Work required >> Copy exactly the lines of the material below that run from the one containing "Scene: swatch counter" through the one containing "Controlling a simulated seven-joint". Copy no other lines.

Robot episode data:

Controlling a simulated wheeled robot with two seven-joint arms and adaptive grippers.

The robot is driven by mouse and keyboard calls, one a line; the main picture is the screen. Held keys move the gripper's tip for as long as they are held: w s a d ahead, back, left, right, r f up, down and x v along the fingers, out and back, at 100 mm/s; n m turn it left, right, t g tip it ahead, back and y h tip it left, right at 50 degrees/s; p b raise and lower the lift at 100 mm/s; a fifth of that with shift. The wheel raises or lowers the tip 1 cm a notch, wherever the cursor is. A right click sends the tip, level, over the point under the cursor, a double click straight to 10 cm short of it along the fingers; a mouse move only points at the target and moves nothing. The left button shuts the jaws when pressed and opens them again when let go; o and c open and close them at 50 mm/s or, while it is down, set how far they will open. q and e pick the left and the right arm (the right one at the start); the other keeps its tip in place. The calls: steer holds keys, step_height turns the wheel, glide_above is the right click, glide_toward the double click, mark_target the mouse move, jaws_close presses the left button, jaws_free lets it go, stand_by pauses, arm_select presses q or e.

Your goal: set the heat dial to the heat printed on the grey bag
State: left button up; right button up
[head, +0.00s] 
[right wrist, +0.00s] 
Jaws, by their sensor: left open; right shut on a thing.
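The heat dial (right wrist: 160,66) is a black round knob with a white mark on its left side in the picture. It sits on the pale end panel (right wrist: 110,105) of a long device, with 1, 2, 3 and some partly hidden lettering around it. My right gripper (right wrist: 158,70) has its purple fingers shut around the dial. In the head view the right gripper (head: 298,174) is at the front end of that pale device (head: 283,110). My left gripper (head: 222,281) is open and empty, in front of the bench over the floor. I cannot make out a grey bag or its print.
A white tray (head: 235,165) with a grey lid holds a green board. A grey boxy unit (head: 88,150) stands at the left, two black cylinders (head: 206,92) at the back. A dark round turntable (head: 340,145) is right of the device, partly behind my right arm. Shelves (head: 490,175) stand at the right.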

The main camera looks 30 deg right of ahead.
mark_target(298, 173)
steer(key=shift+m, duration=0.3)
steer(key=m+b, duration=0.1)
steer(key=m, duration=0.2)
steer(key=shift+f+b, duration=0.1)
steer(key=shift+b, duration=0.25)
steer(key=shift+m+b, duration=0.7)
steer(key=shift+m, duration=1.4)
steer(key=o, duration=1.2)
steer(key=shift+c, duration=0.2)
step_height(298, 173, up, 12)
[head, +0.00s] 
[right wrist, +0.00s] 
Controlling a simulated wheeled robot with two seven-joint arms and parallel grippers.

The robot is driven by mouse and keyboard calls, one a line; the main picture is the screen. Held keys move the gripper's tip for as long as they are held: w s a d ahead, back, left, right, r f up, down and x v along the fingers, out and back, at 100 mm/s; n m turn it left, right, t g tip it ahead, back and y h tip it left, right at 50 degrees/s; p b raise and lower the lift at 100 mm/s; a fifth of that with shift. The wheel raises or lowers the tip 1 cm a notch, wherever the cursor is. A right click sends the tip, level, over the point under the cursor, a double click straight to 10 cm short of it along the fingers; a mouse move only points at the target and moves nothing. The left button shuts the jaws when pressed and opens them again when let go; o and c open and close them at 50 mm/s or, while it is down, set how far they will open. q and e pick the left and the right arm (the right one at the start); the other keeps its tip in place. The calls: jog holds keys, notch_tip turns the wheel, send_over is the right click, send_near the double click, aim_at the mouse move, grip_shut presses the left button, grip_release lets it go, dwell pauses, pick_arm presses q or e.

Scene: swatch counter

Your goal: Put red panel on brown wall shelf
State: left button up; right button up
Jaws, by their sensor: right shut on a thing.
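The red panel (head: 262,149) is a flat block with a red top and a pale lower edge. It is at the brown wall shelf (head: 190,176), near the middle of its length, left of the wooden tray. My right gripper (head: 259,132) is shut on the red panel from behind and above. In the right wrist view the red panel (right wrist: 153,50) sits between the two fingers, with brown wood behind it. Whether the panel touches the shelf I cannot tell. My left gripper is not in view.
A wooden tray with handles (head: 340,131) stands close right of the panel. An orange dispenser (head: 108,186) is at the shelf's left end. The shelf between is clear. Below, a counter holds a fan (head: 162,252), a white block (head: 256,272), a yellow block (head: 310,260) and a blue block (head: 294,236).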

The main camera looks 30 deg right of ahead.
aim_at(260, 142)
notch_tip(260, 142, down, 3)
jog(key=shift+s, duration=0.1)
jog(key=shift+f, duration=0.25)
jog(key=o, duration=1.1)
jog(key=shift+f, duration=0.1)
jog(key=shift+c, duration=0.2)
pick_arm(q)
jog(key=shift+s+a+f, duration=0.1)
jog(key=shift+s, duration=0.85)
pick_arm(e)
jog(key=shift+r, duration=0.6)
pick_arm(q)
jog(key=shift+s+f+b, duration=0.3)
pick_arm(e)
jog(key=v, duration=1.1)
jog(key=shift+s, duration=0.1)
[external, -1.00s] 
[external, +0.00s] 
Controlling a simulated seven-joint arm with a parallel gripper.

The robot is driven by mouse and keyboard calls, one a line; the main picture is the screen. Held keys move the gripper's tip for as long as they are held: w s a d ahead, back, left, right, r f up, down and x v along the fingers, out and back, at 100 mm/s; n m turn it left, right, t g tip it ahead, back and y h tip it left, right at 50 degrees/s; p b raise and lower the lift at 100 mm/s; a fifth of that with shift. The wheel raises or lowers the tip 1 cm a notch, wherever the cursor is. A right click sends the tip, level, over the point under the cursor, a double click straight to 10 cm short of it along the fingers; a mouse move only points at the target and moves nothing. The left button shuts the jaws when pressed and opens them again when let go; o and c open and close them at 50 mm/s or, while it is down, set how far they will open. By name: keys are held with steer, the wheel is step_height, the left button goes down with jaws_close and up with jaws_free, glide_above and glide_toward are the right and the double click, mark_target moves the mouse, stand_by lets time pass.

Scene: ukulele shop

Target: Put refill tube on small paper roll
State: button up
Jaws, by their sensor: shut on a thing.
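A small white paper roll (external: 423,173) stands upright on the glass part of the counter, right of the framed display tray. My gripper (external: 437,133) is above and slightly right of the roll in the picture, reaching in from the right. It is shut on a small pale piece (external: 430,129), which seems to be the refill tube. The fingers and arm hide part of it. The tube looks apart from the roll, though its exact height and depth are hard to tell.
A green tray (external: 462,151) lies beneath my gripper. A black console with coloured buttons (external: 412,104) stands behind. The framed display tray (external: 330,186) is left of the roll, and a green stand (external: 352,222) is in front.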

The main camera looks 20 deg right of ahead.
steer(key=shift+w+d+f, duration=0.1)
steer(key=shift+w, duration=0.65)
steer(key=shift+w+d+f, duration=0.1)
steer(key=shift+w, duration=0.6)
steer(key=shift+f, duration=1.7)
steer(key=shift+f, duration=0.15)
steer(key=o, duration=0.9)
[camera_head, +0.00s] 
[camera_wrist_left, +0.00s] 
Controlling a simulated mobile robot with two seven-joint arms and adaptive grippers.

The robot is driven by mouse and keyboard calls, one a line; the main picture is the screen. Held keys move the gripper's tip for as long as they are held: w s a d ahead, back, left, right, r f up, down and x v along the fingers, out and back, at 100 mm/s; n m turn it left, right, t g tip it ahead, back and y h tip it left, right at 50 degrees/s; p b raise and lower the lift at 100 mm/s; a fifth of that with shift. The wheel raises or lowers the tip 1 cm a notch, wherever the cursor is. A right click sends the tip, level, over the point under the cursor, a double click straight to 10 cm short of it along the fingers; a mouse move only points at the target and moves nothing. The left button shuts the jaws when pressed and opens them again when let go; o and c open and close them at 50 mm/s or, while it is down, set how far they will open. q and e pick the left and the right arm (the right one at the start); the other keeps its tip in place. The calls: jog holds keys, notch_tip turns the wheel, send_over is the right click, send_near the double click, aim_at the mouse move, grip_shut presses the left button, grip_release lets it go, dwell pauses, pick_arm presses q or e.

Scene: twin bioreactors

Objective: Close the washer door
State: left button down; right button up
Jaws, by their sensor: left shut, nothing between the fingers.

Exercise response >>
Scene: swatch counter

Your goal: Put red panel on brown wall shelf
State: left button up; right button up
Jaws, by their sensor: right shut on a thing.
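The red panel (head: 262,149) is a flat block with a red top and a pale lower edge. It is at the brown wall shelf (head: 190,176), near the middle of its length, left of the wooden tray. My right gripper (head: 259,132) is shut on the red panel from behind and above. In the right wrist view the red panel (right wrist: 153,50) sits between the two fingers, with brown wood behind it. Whether the panel touches the shelf I cannot tell. My left gripper is not in view.
A wooden tray with handles (head: 340,131) stands close right of the panel. An orange dispenser (head: 108,186) is at the shelf's left end. The shelf between is clear. Below, a counter holds a fan (head: 162,252), a white block (head: 256,272), a yellow block (head: 310,260) and a blue block (head: 294,236).

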The main camera looks 30 deg right of ahead.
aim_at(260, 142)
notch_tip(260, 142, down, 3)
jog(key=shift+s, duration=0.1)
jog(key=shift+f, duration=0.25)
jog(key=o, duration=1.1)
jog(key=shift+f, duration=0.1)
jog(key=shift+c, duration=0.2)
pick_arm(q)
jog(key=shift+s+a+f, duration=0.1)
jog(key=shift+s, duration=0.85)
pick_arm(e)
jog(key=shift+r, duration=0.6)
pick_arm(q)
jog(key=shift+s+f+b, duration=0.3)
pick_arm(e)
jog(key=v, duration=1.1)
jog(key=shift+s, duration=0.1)
[external, -1.00s] 
[external, +0.00s] 
Controlling a simulated seven-joint arm with a parallel gripper.

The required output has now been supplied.